Dr. A.K.Jayasankaran Nambiar, J.
1. This set of eight writ appeals – four [W.A.Nos.751 of 2018, 763 of 2018, 775 of 2018 and 836 of 2018] filed on behalf of the Board of Trustees, Cochin Port Trust and the other four [W.A.Nos.2782 of 2025, 2817 of 2025, 2887 of 2025 and 3027 of 2025] filed by the Cochin Port Lease Holders' Association, Cochin Custom House Agents' Association, Indian Chamber of Commerce and Industry and M/s.Forbes Ewart & Figgis Private Limited respectively, impugn a common judgment dated 24.01.2018 of a learned Single Judge in W.P.(C).Nos.16851 of 2014, 32292 of 2014, 32299 of 2014 and 32305 of 2014.
2. The brief facts necessary for disposal of these Writ Appeals are as follows:
The appellants in W.A.Nos.2782 of 2025, 2817 of 2025, 2887 of 2025 and 3027 of 2025, who had filed the writ petitions aforementioned, had taken various extents of land on long term lease from the Cochin Port Trust. Apart from the usual clauses to be found in such agreements, the lease agreements entered into with the appellants contained a clause that permitted them to sublease portions of the demised premises to third parties, provided the sublease was for purposes similar to those for which the main lease was granted. Clause 3 (a) and 3 (b) of the lease agreement entered into between the Cochin Port Trust and the appellants/writ petitioners read as follows:
➢ 3.
a) The Lessee shall not assign transfer or underlet the demised land or the building(s) structure(s) erected or to be erected thereon or any part thereof without the consent in writing of the Lessor. Upon assignment transfer or sub-lease of the land demised or any part thereof or of the building to be erected thereon or any part thereof with the consent of the Lessor in writing and at any rate within one month of the date of such assignment transfer or sublease the Lessee shall deliver a notice of such assignment transfer or sub-lease to the Lessor setting forth the names and descriptions of the parties thereto and particulars and effect thereof.
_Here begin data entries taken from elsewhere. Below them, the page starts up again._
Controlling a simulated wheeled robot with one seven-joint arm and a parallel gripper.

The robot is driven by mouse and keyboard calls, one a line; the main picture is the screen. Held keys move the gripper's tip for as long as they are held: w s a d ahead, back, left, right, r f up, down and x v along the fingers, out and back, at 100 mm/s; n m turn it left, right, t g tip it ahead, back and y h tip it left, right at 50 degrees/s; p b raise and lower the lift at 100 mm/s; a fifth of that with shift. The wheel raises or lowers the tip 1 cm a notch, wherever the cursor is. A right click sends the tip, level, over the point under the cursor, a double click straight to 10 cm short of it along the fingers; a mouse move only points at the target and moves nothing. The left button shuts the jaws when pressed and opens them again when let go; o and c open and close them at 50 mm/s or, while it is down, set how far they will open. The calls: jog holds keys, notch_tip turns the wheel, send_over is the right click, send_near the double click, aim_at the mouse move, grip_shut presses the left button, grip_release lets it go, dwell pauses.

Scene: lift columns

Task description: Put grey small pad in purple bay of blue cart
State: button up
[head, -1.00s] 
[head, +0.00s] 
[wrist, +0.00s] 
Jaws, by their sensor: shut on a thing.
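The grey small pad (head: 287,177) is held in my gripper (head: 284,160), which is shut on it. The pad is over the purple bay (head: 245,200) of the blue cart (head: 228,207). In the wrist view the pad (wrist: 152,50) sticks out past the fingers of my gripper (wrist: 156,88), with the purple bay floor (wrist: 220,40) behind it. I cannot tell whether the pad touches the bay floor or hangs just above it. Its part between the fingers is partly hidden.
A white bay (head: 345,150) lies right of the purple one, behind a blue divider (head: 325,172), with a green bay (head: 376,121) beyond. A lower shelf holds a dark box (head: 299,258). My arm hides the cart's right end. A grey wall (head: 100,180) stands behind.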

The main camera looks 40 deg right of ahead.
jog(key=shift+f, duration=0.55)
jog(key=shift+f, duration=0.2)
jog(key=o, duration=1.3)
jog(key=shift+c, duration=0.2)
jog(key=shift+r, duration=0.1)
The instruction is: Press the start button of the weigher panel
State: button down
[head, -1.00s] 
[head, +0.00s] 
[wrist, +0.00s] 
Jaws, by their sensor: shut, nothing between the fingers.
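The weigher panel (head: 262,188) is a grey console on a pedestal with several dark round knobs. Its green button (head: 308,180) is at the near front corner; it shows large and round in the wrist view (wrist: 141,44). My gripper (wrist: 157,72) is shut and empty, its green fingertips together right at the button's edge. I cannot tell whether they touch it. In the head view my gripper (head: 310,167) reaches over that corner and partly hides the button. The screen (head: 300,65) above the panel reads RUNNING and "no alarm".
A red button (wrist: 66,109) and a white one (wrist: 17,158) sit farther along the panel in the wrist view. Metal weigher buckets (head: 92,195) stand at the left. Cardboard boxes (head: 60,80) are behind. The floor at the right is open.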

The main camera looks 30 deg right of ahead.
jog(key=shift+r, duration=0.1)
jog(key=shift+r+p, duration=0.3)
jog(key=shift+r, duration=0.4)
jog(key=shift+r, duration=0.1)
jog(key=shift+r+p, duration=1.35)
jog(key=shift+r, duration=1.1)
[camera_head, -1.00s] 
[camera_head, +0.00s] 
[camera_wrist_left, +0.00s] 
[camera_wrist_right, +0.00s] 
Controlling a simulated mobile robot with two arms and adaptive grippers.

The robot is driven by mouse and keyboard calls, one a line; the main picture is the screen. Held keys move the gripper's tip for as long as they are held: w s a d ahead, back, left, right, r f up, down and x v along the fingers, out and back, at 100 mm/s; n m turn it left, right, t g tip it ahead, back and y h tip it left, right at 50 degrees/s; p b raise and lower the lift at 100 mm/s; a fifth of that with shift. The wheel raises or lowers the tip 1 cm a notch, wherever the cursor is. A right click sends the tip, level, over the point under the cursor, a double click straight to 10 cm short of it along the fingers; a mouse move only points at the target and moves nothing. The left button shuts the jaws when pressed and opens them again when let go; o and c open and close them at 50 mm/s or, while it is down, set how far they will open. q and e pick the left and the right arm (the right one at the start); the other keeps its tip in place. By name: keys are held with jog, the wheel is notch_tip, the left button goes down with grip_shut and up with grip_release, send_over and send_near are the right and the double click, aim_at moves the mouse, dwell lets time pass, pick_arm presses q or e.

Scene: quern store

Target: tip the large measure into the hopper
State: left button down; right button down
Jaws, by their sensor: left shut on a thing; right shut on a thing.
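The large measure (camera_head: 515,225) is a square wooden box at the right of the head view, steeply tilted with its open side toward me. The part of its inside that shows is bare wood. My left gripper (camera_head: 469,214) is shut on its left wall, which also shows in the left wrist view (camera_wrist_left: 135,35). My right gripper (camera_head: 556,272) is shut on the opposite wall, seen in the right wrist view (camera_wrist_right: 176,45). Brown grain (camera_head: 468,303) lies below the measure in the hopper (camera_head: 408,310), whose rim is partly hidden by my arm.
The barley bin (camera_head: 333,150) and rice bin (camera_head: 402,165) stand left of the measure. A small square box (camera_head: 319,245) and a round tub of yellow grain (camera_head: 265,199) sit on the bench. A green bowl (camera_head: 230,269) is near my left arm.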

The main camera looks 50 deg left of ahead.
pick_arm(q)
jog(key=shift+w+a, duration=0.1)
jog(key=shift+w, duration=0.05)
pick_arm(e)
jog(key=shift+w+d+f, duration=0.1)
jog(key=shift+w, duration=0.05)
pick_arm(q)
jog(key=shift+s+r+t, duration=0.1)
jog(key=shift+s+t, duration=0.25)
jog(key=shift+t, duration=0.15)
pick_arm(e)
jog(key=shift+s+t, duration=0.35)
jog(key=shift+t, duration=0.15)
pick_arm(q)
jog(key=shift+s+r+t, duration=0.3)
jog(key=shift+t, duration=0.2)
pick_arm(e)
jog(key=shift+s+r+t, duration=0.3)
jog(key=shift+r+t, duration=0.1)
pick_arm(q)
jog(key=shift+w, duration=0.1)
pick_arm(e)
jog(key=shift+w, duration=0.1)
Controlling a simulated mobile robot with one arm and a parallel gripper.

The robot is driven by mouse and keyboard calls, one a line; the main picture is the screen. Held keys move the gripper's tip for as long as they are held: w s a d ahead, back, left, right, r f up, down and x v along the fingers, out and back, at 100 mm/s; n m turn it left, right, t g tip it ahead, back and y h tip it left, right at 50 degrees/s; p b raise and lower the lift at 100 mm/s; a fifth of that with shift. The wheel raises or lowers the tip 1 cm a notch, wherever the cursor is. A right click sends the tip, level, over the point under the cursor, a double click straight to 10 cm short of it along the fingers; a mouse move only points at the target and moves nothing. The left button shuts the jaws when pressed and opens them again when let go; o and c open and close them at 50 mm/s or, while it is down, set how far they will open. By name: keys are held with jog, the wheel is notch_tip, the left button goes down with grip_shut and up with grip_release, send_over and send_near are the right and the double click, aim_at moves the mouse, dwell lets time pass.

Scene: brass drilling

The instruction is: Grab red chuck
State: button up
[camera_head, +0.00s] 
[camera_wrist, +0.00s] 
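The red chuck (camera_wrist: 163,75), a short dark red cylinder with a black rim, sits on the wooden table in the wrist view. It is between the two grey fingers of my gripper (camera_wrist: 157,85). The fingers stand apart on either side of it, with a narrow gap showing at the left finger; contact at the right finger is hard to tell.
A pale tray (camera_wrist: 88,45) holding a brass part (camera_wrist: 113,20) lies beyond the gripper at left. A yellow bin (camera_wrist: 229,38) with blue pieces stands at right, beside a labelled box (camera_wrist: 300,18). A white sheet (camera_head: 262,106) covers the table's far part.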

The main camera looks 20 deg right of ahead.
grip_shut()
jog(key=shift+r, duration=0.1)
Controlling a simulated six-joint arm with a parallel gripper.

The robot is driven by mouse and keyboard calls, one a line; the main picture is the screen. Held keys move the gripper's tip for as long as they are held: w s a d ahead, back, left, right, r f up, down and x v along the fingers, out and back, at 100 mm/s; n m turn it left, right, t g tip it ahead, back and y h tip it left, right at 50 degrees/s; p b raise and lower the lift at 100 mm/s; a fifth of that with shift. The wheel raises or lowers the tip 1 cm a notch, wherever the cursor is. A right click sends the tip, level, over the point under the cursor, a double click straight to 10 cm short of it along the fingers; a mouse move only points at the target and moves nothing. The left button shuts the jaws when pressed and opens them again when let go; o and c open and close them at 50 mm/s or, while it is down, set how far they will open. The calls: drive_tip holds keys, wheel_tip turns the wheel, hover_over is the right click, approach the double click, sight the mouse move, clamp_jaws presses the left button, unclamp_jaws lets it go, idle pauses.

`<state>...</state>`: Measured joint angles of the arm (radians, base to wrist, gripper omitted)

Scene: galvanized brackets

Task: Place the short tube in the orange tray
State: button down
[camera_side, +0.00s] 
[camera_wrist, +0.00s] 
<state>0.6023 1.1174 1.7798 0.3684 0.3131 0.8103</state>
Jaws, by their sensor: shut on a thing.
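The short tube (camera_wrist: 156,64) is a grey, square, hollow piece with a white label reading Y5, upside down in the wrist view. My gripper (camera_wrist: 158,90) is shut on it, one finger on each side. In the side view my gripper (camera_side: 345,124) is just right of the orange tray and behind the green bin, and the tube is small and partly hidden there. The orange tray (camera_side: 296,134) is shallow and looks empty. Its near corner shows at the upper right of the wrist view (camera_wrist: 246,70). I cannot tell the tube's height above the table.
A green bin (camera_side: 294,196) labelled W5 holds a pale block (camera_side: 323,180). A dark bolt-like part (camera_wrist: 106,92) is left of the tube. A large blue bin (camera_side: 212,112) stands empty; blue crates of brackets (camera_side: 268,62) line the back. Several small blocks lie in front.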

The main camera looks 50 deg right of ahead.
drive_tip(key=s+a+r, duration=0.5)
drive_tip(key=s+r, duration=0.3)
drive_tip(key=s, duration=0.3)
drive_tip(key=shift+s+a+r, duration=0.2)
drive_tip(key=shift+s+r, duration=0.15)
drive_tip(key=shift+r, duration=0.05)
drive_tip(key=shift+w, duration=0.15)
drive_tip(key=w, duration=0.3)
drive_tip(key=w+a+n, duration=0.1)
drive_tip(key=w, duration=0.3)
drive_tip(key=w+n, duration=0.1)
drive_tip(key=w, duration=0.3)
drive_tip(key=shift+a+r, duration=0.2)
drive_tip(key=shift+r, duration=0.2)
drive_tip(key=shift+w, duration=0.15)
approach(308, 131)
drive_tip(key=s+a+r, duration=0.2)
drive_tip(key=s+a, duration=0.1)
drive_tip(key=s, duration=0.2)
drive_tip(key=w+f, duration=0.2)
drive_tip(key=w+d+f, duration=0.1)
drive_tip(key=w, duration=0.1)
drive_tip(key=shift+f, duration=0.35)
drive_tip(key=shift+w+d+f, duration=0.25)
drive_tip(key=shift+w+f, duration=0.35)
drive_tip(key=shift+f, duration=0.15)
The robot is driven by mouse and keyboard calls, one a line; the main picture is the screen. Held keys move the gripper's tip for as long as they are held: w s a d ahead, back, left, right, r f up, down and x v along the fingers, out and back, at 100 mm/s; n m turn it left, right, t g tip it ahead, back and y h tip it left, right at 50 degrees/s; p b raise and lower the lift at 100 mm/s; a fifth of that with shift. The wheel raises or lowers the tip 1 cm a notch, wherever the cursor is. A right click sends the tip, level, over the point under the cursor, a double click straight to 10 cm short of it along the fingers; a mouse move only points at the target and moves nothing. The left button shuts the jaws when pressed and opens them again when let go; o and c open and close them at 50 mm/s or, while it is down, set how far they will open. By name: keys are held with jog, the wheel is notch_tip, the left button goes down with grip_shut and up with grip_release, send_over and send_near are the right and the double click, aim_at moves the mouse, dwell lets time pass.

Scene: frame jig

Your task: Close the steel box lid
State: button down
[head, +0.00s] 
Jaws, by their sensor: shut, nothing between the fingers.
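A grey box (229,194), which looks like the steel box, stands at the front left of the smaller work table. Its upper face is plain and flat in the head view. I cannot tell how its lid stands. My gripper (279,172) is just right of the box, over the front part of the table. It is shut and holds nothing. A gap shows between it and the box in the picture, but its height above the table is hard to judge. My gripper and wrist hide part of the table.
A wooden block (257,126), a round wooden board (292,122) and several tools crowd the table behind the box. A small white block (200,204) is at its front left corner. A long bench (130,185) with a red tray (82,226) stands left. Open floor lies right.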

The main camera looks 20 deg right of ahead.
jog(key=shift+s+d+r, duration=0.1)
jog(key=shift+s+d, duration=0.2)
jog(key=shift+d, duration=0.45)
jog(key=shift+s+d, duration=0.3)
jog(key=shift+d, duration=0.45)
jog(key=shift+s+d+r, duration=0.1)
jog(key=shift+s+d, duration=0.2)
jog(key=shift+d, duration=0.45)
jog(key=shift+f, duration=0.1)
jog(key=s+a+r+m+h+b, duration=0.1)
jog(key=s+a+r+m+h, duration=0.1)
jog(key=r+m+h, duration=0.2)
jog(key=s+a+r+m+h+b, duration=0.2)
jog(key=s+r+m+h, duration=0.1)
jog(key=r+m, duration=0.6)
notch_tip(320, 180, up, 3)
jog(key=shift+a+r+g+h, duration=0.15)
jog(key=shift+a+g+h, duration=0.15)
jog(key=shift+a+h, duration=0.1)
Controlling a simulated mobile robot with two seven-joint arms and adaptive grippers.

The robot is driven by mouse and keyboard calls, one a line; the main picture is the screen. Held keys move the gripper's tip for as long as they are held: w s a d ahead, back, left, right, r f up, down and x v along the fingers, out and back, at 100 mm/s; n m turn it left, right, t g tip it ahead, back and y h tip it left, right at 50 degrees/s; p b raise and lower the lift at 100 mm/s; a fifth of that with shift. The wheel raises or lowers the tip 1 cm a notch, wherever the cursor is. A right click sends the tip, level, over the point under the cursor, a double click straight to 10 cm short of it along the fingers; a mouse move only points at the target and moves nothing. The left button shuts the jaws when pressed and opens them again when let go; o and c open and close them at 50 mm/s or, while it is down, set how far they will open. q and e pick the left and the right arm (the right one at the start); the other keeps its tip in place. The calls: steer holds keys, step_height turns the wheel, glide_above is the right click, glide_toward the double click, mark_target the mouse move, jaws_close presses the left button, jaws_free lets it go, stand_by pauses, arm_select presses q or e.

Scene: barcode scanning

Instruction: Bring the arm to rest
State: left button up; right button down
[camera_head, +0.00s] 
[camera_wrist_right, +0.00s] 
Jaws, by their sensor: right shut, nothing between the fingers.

b) The Lessee shall be liable to pay such charges, fees or levy as are prescribed from time to time on account of such assignment, transfer or sub-lease as the case may be. In the event of the Lessee effecting any such sub-lease, without the prior consent in writing of the Lessor for the same, it shall be open to the Lessor to approve of the same if a request therefore is made, provided, the Lessee pays the Lessor during the subsistence of such unauthorised assignment, transfer or sub-lease additional amount as detailed below:
i) Where consent has already been granted by the Lessor for the sub-lease as above, and the delay is only in respect of the submission of the application for renewal of the same, the amount payable in the case of delay not exceeding two months, shall be equivalent to interest at 20% of the levy payable in respect of the sub-lease levy for the period of such delay and where it exceeds 2 months, at 40% of Sub-lease levy for the total period of such delay.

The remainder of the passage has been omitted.